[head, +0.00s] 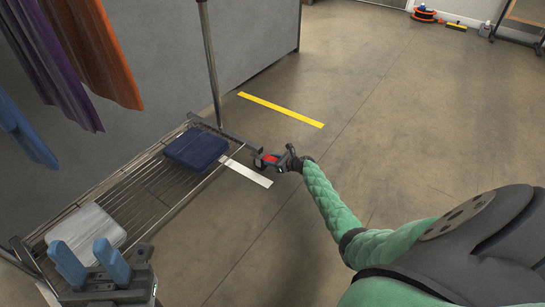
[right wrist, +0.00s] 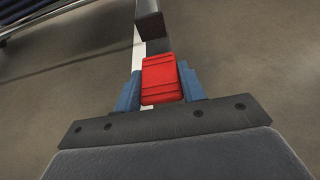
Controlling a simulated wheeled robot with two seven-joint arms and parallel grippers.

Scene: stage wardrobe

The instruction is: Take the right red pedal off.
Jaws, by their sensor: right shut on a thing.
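The red pedal (head: 270,158) is at the end of a dark metal bar that sticks out from the rack's right corner. In the right wrist view the pedal (right wrist: 161,80) sits between the two blue fingers, with the bar (right wrist: 149,20) running up behind it. My right gripper (head: 272,161) is shut on the pedal; I cannot tell whether the pedal is still joined to the bar. My left gripper (head: 90,262) is at the lower left, its blue fingers apart and nothing between them, in front of the rack.
The wire rack (head: 150,187) holds a dark blue folded item (head: 195,148) and a light grey one (head: 86,232). Purple and orange garments (head: 105,50) hang above. A white strip (head: 248,173) and a yellow strip (head: 281,109) lie on the floor.

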_EXERCISE_
Give every line back word for word and leave the pictures out.

_TASK RESPONSE_
[head, +0.00s] 
[right wrist, +0.00s] 
Controlling a simulated wheeled robot with two seven-joint arms and parallel grippers.

Scene: stage wardrobe

The instruction is: Take the right red pedal off.
Jaws, by their sensor: right shut on a thing.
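The red pedal (head: 270,158) is at the end of a dark metal bar that sticks out from the rack's right corner. In the right wrist view the pedal (right wrist: 161,80) sits between the two blue fingers, with the bar (right wrist: 149,20) running up behind it. My right gripper (head: 272,161) is shut on the pedal; I cannot tell whether the pedal is still joined to the bar. My left gripper (head: 90,262) is at the lower left, its blue fingers apart and nothing between them, in front of the rack.
The wire rack (head: 150,187) holds a dark blue folded item (head: 195,148) and a light grey one (head: 86,232). Purple and orange garments (head: 105,50) hang above. A white strip (head: 248,173) and a yellow strip (head: 281,109) lie on the floor.

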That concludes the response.